* [Given task]
Copy whichever lines contain the string "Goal".

#### Source records ####

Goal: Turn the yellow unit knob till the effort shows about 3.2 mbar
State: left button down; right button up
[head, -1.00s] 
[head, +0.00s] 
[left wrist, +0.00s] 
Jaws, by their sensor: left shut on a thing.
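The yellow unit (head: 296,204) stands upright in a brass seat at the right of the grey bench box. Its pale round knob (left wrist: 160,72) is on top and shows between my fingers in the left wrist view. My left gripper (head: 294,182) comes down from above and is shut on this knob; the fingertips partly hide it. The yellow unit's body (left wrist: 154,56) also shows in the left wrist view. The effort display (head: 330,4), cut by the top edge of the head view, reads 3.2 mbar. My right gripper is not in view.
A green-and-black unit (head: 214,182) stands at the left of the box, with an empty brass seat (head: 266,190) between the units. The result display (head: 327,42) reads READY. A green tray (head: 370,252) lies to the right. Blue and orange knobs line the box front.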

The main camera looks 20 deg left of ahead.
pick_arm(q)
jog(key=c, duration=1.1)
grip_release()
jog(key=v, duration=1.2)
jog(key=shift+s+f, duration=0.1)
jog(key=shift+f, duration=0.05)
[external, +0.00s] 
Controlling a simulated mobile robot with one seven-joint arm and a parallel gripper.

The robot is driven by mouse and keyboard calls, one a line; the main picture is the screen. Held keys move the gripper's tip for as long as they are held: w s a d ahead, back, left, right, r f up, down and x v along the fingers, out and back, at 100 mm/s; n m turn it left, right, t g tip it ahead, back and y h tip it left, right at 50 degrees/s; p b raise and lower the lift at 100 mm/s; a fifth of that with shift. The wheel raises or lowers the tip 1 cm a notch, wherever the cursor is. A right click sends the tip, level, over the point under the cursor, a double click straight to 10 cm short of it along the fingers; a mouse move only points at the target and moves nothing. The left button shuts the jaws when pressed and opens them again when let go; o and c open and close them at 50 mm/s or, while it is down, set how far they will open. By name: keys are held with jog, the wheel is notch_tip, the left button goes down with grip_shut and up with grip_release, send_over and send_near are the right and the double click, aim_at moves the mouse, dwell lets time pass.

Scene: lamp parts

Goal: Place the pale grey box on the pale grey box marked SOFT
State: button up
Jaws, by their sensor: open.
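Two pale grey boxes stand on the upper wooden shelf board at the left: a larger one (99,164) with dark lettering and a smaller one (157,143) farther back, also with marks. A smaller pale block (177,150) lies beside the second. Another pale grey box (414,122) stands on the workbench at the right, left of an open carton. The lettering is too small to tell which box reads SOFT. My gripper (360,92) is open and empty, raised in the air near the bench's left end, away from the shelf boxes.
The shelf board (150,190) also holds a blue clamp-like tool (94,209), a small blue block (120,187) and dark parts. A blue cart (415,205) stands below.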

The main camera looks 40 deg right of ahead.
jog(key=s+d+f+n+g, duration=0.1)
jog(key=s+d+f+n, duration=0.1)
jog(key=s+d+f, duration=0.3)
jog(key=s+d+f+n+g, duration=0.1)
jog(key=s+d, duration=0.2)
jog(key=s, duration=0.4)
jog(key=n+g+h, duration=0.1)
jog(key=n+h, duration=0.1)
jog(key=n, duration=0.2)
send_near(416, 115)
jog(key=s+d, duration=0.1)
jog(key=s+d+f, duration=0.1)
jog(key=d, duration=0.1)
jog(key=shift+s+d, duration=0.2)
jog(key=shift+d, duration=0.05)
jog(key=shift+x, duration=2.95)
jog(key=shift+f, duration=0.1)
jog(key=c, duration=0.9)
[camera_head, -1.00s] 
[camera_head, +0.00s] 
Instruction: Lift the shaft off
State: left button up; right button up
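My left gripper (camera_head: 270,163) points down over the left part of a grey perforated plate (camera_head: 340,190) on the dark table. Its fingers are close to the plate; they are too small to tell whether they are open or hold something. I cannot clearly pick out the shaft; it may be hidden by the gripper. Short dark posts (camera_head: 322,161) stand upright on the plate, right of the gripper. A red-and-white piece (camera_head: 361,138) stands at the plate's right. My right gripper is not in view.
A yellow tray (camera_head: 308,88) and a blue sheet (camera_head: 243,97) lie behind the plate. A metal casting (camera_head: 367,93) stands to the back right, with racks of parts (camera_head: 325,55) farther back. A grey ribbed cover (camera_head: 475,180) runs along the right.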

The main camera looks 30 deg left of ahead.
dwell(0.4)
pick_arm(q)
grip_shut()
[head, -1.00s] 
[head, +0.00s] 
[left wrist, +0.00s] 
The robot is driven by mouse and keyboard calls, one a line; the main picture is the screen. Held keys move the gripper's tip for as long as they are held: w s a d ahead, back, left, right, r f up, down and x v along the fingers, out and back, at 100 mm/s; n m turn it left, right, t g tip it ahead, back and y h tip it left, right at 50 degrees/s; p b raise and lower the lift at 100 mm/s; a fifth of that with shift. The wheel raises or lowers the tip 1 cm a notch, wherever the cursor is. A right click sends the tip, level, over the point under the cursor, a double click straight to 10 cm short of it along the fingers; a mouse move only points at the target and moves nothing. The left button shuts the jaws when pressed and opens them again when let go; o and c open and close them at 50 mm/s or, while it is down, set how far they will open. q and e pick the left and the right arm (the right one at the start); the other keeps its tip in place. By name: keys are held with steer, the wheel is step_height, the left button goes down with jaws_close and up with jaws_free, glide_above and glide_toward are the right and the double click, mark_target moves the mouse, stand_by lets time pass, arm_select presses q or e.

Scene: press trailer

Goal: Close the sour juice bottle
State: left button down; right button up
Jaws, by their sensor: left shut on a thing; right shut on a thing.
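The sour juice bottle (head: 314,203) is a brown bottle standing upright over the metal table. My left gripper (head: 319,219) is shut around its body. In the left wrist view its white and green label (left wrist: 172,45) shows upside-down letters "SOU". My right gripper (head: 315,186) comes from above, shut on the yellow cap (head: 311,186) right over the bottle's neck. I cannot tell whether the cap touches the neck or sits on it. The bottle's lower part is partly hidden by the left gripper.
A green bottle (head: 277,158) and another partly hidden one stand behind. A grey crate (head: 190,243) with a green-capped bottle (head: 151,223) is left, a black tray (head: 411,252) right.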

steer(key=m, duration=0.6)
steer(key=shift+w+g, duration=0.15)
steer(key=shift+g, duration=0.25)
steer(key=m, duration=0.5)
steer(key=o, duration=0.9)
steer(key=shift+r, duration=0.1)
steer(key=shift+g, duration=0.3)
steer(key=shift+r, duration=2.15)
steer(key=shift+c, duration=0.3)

####

* [Full response]
Goal: Turn the yellow unit knob till the effort shows about 3.2 mbar
Goal: Place the pale grey box on the pale grey box marked SOFT
Goal: Close the sour juice bottle

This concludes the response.